[Objective] Write the entries out again exactly as they stand, but without the pictures.

•••

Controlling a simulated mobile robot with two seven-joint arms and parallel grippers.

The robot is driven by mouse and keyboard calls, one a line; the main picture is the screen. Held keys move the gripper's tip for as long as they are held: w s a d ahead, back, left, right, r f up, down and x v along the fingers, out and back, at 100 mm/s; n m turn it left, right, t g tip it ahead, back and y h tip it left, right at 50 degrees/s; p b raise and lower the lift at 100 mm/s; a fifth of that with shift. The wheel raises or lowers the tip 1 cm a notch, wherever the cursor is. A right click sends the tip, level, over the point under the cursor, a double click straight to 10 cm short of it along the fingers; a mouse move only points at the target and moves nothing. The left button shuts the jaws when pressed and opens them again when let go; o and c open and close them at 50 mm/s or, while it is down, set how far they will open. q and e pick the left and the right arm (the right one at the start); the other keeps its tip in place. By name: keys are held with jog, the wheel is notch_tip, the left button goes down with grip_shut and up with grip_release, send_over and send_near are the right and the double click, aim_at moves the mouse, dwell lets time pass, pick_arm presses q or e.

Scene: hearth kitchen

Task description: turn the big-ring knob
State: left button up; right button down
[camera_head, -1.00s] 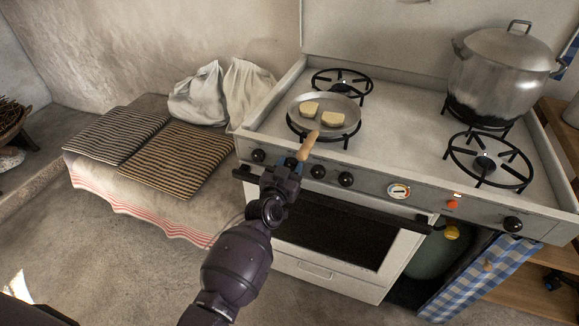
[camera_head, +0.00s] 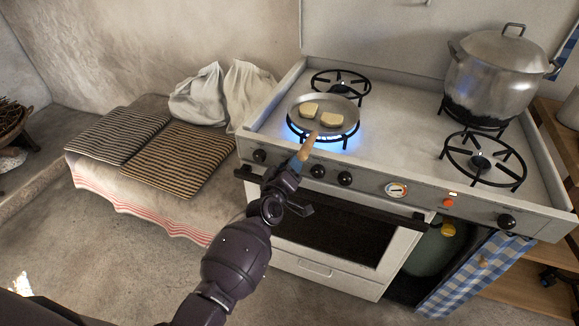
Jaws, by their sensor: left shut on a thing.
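The stove's front panel has a row of black knobs, with a left-end knob (camera_head: 260,156) and two more (camera_head: 318,171) (camera_head: 345,179) right of my left gripper. My left gripper (camera_head: 293,166) is at the panel between them, shut on the big-ring knob, which it hides. How far the knob is turned cannot be seen. Blue flame (camera_head: 343,142) burns on the front-left burner under a frying pan (camera_head: 338,105) holding two pale pieces of food. My right gripper is not in view.
The pan's wooden handle (camera_head: 308,146) sticks out just above my left gripper. The oven handle bar (camera_head: 350,205) runs below the knobs. A big lidded pot (camera_head: 492,80) stands at the back right. Striped cushions (camera_head: 165,158) lie on the bench at left.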

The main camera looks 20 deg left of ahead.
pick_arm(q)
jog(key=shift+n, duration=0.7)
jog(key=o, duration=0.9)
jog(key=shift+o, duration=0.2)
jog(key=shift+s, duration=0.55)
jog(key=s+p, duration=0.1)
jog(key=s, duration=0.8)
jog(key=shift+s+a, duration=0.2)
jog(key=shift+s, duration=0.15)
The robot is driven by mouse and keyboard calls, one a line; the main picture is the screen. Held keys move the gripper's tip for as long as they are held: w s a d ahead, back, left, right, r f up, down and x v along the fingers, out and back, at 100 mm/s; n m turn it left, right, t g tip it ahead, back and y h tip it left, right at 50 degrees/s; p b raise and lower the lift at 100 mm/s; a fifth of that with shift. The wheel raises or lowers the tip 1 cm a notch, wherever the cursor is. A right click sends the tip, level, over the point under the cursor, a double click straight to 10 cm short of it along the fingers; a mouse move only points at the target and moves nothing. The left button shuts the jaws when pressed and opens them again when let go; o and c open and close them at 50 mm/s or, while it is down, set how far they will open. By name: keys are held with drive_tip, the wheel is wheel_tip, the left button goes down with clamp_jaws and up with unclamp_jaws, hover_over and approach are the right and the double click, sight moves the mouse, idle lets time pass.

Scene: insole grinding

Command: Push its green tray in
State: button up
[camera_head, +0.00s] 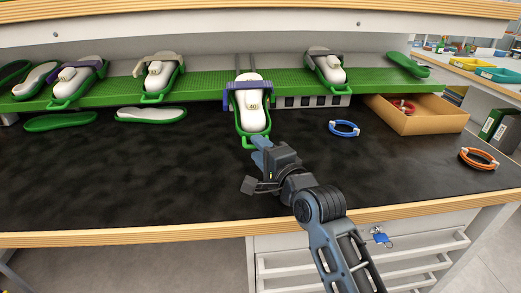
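A green tray (247,141) with a white insole form (254,113) marked with a number sticks out toward me from the green shelf. A purple clamp bar (248,87) crosses over it. My gripper (258,146) is at the tray's near end, by its front loop. Its blue fingers point away from me at the tray. I cannot tell whether they touch the loop or whether the fingers are open or shut.
Several other green trays with white forms sit along the green shelf (206,86). A cardboard box (425,116) with a red ring stands at right. A blue ring (343,128) and an orange ring (478,158) lie on the dark worktop (110,175). The worktop's left and front are clear.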

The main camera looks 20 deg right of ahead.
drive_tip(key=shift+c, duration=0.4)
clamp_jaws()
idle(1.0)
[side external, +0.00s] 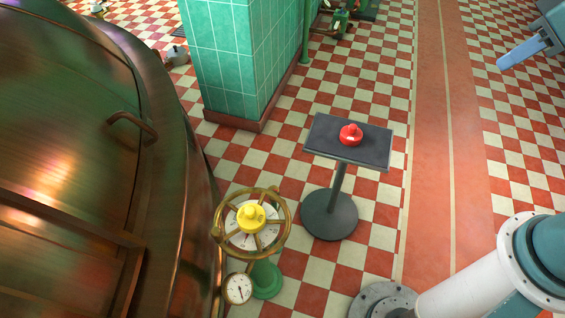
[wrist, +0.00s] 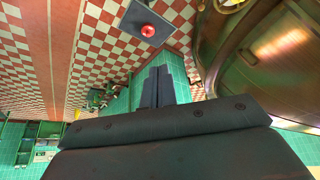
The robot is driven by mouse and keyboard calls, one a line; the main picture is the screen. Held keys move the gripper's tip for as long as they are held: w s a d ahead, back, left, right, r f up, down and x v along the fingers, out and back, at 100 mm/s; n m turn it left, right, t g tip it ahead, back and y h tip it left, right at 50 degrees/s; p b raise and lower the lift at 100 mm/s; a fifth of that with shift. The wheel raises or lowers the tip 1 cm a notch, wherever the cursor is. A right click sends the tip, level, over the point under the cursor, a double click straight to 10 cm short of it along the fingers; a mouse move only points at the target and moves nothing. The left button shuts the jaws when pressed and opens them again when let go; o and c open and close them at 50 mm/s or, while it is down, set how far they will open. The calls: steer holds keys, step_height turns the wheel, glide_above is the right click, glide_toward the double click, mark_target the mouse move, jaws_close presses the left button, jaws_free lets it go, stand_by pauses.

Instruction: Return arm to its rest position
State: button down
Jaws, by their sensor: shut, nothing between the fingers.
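My gripper (wrist: 160,72) shows in the wrist view with its two dark fingers together and nothing between them. It is in the air, well apart from the pedestal and the kettle. A blue-grey end piece at the upper right edge of the side external view looks like part of my arm or gripper; I cannot tell which. A red knobbed object (side external: 350,135) sits on the dark square top of a pedestal table (side external: 323,150). In the wrist view the red object (wrist: 148,30) shows near the top.
A large copper kettle (side external: 70,130) fills the left side. Beside it stand a brass handwheel (side external: 222,238) with a yellow knobbed piece (side external: 251,216) at its centre and a gauge (side external: 238,289). A green tiled pillar (side external: 240,60) stands behind. The chequered floor right of the pedestal is clear.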

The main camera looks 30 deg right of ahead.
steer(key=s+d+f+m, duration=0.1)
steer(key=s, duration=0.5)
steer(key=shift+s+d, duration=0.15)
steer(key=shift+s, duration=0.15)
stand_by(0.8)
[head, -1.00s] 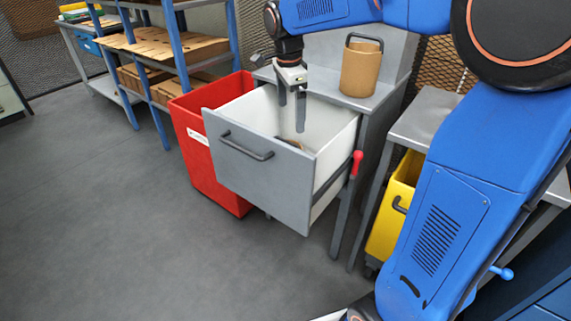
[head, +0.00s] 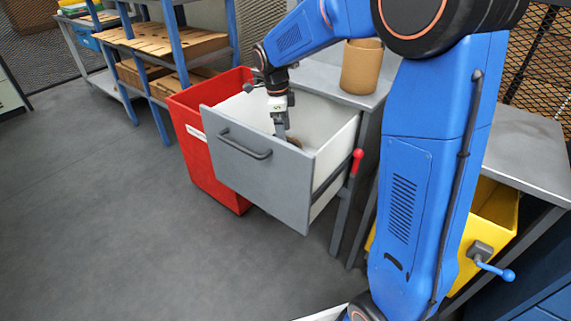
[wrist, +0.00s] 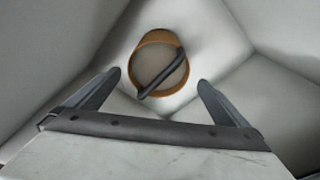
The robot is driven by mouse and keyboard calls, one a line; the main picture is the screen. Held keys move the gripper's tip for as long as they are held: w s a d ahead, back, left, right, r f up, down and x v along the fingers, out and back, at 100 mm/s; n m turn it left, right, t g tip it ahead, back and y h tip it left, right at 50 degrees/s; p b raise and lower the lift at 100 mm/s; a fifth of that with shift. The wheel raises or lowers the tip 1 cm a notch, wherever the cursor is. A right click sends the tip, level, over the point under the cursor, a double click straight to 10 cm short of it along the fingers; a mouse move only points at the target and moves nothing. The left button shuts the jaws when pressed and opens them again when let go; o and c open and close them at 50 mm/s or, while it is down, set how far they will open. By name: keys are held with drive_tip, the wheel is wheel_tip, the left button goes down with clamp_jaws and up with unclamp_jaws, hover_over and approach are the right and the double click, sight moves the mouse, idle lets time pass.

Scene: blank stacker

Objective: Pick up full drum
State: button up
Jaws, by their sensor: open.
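A tan drum (wrist: 138,52) with a dark bar handle across its top sits inside the open drawer. A pale grey-beige surface shows inside its rim. In the head view only a bit of this drum (head: 296,142) shows behind my gripper. My gripper (head: 281,136) is open and empty, reaching down into the drawer. In the wrist view its two fingers (wrist: 159,77) are apart, with the drum ahead between them and not touched. A second tan drum (head: 361,68) stands on the grey bench top; its top is partly hidden by my arm.
The grey drawer front (head: 255,165) and its white side walls surround my gripper. A red bin (head: 186,128) stands left of the drawer. A yellow bin (head: 495,205) is under the right bench. The floor at left is clear.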

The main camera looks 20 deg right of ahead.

•••

[Output]
Controlling a simulated mobile robot with two seven-joint arms and parallel grippers.

The robot is driven by mouse and keyboard calls, one a line; the main picture is the screen. Held keys move the gripper's tip for as long as they are held: w s a d ahead, back, left, right, r f up, down and x v along the fingers, out and back, at 100 mm/s; n m turn it left, right, t g tip it ahead, back and y h tip it left, right at 50 degrees/s; p b raise and lower the lift at 100 mm/s; a fifth of that with shift. The wheel raises or lowers the tip 1 cm a notch, wherever the cursor is. A right click sends the tip, level, over the point under the cursor, a double click straight to 10 cm short of it along the fingers; a mouse move only points at the target and moves nothing. The left button shuts the jaws when pressed and opens them again when let go; o and c open and close them at 50 mm/s or, while it is down, set how far they will open. q and e pick the left and the right arm (the right one at the start); the other keeps its tip in place. By name: keys are held with jog, the wheel is notch_tip, the left button goes down with grip_shut and up with grip_release, send_over and send_near are the right and the double click, aim_at moves the mouse, dwell lets time pass, pick_arm presses q or e.

Scene: hearth kitchen

Task description: turn the big-ring knob
State: left button up; right button down
[camera_head, -1.00s] 
[camera_head, +0.00s] 
Jaws, by their sensor: left shut on a thing.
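The stove's front panel has a row of black knobs, with a left-end knob (camera_head: 260,156) and two more (camera_head: 318,171) (camera_head: 345,179) right of my left gripper. My left gripper (camera_head: 293,166) is at the panel between them, shut on the big-ring knob, which it hides. How far the knob is turned cannot be seen. Blue flame (camera_head: 343,142) burns on the front-left burner under a frying pan (camera_head: 338,105) holding two pale pieces of food. My right gripper is not in view.
The pan's wooden handle (camera_head: 308,146) sticks out just above my left gripper. The oven handle bar (camera_head: 350,205) runs below the knobs. A big lidded pot (camera_head: 492,80) stands at the back right. Striped cushions (camera_head: 165,158) lie on the bench at left.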

The main camera looks 20 deg left of ahead.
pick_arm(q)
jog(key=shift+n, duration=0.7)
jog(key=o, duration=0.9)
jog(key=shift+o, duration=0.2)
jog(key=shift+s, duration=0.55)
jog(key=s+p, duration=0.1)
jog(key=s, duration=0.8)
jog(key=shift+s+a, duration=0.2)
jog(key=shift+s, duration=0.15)
The robot is driven by mouse and keyboard calls, one a line; the main picture is the screen. Held keys move the gripper's tip for as long as they are held: w s a d ahead, back, left, right, r f up, down and x v along the fingers, out and back, at 100 mm/s; n m turn it left, right, t g tip it ahead, back and y h tip it left, right at 50 degrees/s; p b raise and lower the lift at 100 mm/s; a fifth of that with shift. The wheel raises or lowers the tip 1 cm a notch, wherever the cursor is. A right click sends the tip, level, over the point under the cursor, a double click straight to 10 cm short of it along the fingers; a mouse move only points at the target and moves nothing. The left button shuts the jaws when pressed and opens them again when let go; o and c open and close them at 50 mm/s or, while it is down, set how far they will open. By name: keys are held with drive_tip, the wheel is wheel_tip, the left button goes down with clamp_jaws and up with unclamp_jaws, hover_over and approach are the right and the double click, sight moves the mouse, idle lets time pass.

Scene: insole grinding

Command: Push its green tray in
State: button up
[camera_head, +0.00s] 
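A green tray (247,141) with a white insole form (254,113) marked with a number sticks out toward me from the green shelf. A purple clamp bar (248,87) crosses over it. My gripper (258,146) is at the tray's near end, by its front loop. Its blue fingers point away from me at the tray. I cannot tell whether they touch the loop or whether the fingers are open or shut.
Several other green trays with white forms sit along the green shelf (206,86). A cardboard box (425,116) with a red ring stands at right. A blue ring (343,128) and an orange ring (478,158) lie on the dark worktop (110,175). The worktop's left and front are clear.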

The main camera looks 20 deg right of ahead.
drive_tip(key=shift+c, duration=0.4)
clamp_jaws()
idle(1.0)
[side external, +0.00s] 
[wrist, +0.00s] 
The robot is driven by mouse and keyboard calls, one a line; the main picture is the screen. Held keys move the gripper's tip for as long as they are held: w s a d ahead, back, left, right, r f up, down and x v along the fingers, out and back, at 100 mm/s; n m turn it left, right, t g tip it ahead, back and y h tip it left, right at 50 degrees/s; p b raise and lower the lift at 100 mm/s; a fifth of that with shift. The wheel raises or lowers the tip 1 cm a notch, wherever the cursor is. A right click sends the tip, level, over the point under the cursor, a double click straight to 10 cm short of it along the fingers; a mouse move only points at the target and moves nothing. The left button shuts the jaws when pressed and opens them again when let go; o and c open and close them at 50 mm/s or, while it is down, set how far they will open. The calls: steer holds keys, step_height turns the wheel, glide_above is the right click, glide_toward the double click, mark_target the mouse move, jaws_close presses the left button, jaws_free lets it go, stand_by pauses.

Instruction: Return arm to its rest position
State: button down
Jaws, by their sensor: shut, nothing between the fingers.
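My gripper (wrist: 160,72) shows in the wrist view with its two dark fingers together and nothing between them. It is in the air, well apart from the pedestal and the kettle. A blue-grey end piece at the upper right edge of the side external view looks like part of my arm or gripper; I cannot tell which. A red knobbed object (side external: 350,135) sits on the dark square top of a pedestal table (side external: 323,150). In the wrist view the red object (wrist: 148,30) shows near the top.
A large copper kettle (side external: 70,130) fills the left side. Beside it stand a brass handwheel (side external: 222,238) with a yellow knobbed piece (side external: 251,216) at its centre and a gauge (side external: 238,289). A green tiled pillar (side external: 240,60) stands behind. The chequered floor right of the pedestal is clear.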

The main camera looks 30 deg right of ahead.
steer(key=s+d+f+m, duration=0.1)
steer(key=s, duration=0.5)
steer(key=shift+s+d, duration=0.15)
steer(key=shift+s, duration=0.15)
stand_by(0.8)
[head, -1.00s] 
[head, +0.00s] 
[wrist, +0.00s] 
The robot is driven by mouse and keyboard calls, one a line; the main picture is the screen. Held keys move the gripper's tip for as long as they are held: w s a d ahead, back, left, right, r f up, down and x v along the fingers, out and back, at 100 mm/s; n m turn it left, right, t g tip it ahead, back and y h tip it left, right at 50 degrees/s; p b raise and lower the lift at 100 mm/s; a fifth of that with shift. The wheel raises or lowers the tip 1 cm a notch, wherever the cursor is. A right click sends the tip, level, over the point under the cursor, a double click straight to 10 cm short of it along the fingers; a mouse move only points at the target and moves nothing. The left button shuts the jaws when pressed and opens them again when let go; o and c open and close them at 50 mm/s or, while it is down, set how far they will open. By name: keys are held with drive_tip, the wheel is wheel_tip, the left button goes down with clamp_jaws and up with unclamp_jaws, hover_over and approach are the right and the double click, sight moves the mouse, idle lets time pass.

Scene: blank stacker

Objective: Pick up full drum
State: button up
Jaws, by their sensor: open.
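A tan drum (wrist: 138,52) with a dark bar handle across its top sits inside the open drawer. A pale grey-beige surface shows inside its rim. In the head view only a bit of this drum (head: 296,142) shows behind my gripper. My gripper (head: 281,136) is open and empty, reaching down into the drawer. In the wrist view its two fingers (wrist: 159,77) are apart, with the drum ahead between them and not touched. A second tan drum (head: 361,68) stands on the grey bench top; its top is partly hidden by my arm.
The grey drawer front (head: 255,165) and its white side walls surround my gripper. A red bin (head: 186,128) stands left of the drawer. A yellow bin (head: 495,205) is under the right bench. The floor at left is clear.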

The main camera looks 20 deg right of ahead.

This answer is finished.